▸ Problem requirements
Write out exactly the lines from the line with "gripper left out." through the line with "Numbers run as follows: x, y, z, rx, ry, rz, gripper", both ends included, and no other line.

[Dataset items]
'''
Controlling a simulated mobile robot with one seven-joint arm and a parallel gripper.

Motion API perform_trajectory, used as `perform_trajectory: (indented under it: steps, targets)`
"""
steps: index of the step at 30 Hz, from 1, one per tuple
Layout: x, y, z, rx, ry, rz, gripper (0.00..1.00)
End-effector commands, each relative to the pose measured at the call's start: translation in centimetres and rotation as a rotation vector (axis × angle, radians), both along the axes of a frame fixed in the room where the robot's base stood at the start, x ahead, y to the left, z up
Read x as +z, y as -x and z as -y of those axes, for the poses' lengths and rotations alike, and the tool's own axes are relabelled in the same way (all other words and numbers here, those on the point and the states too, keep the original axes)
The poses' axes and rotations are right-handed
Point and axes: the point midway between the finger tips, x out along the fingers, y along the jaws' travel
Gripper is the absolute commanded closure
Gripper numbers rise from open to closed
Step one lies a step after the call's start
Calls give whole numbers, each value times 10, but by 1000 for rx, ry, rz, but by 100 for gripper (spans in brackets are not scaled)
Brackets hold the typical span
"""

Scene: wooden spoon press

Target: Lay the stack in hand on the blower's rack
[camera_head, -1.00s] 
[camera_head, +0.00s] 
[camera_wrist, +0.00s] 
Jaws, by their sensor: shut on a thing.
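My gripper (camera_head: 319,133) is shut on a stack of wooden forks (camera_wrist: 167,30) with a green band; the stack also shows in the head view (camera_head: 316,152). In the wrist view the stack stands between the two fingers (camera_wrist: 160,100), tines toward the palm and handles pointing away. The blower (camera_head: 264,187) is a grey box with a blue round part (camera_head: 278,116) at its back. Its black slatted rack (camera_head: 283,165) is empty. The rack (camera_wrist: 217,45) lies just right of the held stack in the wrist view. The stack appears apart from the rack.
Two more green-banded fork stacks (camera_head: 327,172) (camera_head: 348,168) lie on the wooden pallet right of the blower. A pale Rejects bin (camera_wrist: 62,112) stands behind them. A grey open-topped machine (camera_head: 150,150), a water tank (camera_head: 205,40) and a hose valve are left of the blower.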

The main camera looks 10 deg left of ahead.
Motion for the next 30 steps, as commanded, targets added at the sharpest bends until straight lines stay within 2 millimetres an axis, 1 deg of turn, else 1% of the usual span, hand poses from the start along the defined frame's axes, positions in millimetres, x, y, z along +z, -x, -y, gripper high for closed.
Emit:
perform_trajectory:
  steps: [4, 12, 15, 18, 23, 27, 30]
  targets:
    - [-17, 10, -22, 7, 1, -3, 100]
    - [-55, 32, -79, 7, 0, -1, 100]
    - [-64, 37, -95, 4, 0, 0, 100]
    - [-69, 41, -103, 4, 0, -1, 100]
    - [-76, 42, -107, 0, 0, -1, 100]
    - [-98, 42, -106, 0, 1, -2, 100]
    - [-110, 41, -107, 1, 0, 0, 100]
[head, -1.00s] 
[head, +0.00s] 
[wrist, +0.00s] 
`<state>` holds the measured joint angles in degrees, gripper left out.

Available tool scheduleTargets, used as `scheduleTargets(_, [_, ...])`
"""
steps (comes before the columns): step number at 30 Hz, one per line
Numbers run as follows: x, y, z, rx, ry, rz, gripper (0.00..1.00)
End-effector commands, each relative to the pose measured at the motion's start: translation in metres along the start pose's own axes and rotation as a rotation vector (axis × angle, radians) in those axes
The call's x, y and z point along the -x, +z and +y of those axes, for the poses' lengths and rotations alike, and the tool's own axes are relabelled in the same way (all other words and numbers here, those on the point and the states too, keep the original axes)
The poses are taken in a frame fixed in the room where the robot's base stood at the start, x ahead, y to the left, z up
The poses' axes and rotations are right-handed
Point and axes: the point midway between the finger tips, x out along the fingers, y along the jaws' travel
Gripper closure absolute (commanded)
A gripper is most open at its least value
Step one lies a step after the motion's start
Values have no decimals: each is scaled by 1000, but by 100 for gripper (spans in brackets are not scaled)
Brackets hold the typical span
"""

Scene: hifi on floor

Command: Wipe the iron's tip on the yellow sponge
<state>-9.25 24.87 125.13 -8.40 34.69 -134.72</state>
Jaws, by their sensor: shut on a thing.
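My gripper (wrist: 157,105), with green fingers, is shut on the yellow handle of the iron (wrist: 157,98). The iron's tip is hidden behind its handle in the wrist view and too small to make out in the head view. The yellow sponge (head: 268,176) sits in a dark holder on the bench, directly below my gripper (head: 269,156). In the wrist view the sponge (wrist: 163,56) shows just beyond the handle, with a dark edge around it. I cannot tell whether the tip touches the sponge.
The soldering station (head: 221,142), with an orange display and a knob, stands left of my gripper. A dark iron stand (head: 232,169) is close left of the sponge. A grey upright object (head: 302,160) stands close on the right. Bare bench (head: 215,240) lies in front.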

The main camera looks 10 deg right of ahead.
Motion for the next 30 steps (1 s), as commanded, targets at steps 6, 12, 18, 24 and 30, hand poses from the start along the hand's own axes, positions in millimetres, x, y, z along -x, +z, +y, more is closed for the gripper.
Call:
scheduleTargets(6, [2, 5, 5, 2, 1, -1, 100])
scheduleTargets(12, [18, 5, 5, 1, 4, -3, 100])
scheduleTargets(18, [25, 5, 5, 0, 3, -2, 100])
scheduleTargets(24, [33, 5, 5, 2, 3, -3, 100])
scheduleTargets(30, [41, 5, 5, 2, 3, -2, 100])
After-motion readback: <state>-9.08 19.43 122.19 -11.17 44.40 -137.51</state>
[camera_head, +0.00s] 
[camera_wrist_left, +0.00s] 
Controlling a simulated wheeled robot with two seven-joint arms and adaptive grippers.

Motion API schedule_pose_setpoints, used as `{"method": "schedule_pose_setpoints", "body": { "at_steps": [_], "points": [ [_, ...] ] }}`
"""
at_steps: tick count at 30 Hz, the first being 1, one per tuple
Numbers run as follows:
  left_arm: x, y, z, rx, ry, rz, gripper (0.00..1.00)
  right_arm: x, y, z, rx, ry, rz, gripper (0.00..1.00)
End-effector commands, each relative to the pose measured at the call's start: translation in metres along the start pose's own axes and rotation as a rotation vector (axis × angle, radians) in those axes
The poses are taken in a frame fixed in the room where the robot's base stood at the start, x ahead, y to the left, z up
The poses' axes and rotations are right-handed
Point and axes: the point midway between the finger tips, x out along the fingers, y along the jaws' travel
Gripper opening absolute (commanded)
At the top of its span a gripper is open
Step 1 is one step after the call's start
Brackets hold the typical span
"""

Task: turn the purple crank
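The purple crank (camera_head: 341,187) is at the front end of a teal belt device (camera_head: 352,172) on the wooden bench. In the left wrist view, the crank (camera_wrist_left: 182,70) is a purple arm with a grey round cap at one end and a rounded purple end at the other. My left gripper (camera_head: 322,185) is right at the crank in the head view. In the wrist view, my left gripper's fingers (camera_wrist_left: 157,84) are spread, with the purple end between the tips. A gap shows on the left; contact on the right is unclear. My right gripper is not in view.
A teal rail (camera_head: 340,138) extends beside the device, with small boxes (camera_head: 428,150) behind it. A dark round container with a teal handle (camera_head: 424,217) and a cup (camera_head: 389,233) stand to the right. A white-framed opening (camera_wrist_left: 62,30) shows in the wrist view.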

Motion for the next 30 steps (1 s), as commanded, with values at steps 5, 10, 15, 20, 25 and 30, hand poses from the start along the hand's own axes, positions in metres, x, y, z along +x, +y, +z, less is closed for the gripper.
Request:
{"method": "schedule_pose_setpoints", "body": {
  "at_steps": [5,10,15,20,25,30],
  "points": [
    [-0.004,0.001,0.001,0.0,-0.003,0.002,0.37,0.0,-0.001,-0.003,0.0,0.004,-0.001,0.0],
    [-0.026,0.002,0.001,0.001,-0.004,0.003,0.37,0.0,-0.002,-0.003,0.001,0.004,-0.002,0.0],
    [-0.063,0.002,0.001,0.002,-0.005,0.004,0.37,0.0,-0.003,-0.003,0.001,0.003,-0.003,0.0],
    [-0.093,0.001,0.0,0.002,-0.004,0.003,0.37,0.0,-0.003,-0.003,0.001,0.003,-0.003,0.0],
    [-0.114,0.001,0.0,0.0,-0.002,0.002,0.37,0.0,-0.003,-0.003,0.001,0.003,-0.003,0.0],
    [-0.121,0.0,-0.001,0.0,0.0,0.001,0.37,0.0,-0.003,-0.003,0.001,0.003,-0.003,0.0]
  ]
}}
'''
▸ The result
`<state>` holds the measured joint angles in degrees, gripper left out.

Available tool scheduleTargets, used as `scheduleTargets(_, [_, ...])`
"""
steps (comes before the columns): step number at 30 Hz, one per line
Numbers run as follows: x, y, z, rx, ry, rz, gripper (0.00..1.00)

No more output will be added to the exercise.